L’«enquête » du Soir Magazine a également mis en colère les journalistes cités et leur direction. Fait sans doute inédit dans l’histoire de l’audiovisuel belge, la RTBF et RTL-TVI se sont fendues, ensemble, d’un droit de réponse indigné, paru dans l’hebdomadaire le 2 mars. Pour le reste, il n’y a rien de commun entre les deux révélations. La première dénonçait l’existence d’un organigramme caché. La seconde accole des « tendances » (PS/MR/CDH) à quelques journalistes connus des télés privées et publiques, sans même les avoir contactés, tout en répétant dans le texte de l’article qu’aucun reproche professionnel ne peut leur être adressé.
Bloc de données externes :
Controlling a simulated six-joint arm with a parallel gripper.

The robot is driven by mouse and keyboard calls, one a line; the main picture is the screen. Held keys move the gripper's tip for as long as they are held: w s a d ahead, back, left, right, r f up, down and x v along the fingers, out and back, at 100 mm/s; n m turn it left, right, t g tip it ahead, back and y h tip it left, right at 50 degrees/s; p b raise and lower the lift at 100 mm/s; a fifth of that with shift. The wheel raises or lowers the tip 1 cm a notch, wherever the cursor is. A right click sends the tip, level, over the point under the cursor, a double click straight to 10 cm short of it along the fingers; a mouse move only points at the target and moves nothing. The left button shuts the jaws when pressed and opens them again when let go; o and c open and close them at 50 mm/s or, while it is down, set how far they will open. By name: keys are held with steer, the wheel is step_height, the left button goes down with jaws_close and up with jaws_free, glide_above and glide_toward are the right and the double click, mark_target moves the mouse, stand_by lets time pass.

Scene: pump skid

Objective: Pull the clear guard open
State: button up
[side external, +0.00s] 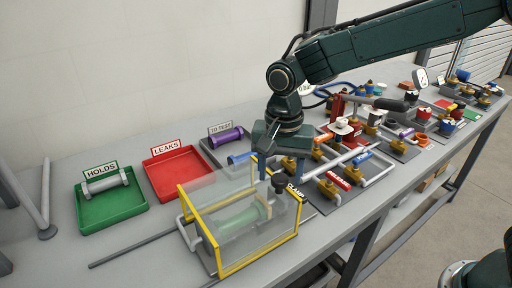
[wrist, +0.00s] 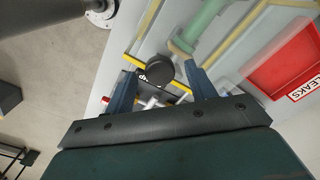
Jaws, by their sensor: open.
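The clear guard (side external: 222,205) is a see-through box with yellow edges at the front of the bench. It stands over a green cylinder (side external: 240,222) and looks closed. A dark round knob (side external: 280,183) sits at the guard's right end, near the CLAMP label. My gripper (side external: 277,180) points down at that end, with its fingers apart close to the knob. In the wrist view the knob (wrist: 160,70) shows between the two open fingers (wrist: 162,88). I cannot tell whether either finger touches it. The guard's yellow edge (wrist: 145,30) runs beside the knob.
A green HOLDS tray (side external: 110,212) holding a grey cylinder and an empty red LEAKS tray (side external: 180,190) lie to the left. A purple cylinder (side external: 227,137) lies by the TO TEST sign. Valves and pipes (side external: 345,165) crowd the bench to the right. A rod lies at front left.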

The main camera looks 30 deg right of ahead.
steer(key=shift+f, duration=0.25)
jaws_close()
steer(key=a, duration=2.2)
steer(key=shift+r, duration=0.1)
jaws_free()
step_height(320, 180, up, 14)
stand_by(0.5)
L’affaire avait été précédée par une autre révélation, en Flandre cette fois. On apprenait par De Standaard que le député N‑VA Siegfried Bracke avait participé voici plusieurs années à la rédaction d’un manifeste du… SP.A du temps où il était journaliste à la VRT. Et dans la foulée du Soir Magazine, le journaliste de la RTBF Eddy Caekelberghs, animant un débat interne au PS, y affirma « assumer » pleinement sa carte du parti. La presse s’en fit l’écho, ce qui ne manqua pas de nourrir le malaise ambiant.
Mais sur quoi, au juste, se fonde le malaise ? Sur le constat que les journalistes ont des préférences politiques, des choix idéologiques, et qu’il leur arrive même de voter ? À ce stade, la confirmation est plutôt rassurante : la profession de journaliste n’interdit ni n’empêche d’avoir des opinions et d’être pleinement citoyen et électeur. Peut-être alors est-ce l’affichage public de ces préférences qui ferait problème ? Elle ne le fait, en réalité, que dans le chef de celui qui croit tenir un scoop juteux en « révélant » les choix politiques, fondés ou non, des journalistes. Si Le Soir Magazine en a fait tout un plat, avec couverture et dossier tape-à‑l’œil, c’est qu’il partageait cette conviction que l’affaire était, au minimum, sulfureuse. Le malaise — et la fureur des intéressés — vient précisément de là : outre une méthode qui colle les étiquettes sans en vérifier la pertinence, c’est le non-dit et le suggéré qui heurtent ici. On murmure à l’oreille du public (quitte à écrire l’inverse en guise de dédouanement) que les journalistes, puisqu’ils ont une « tendance » politique, ne pourraient être pleinement journalistes. Que le chemin de l’objectivité leur est fermé. Que la RTBF est donc bien socialiste et RTL-TVI libérale comme on s’en doutait. Qu’il va falloir désormais les regarder d’un autre œil.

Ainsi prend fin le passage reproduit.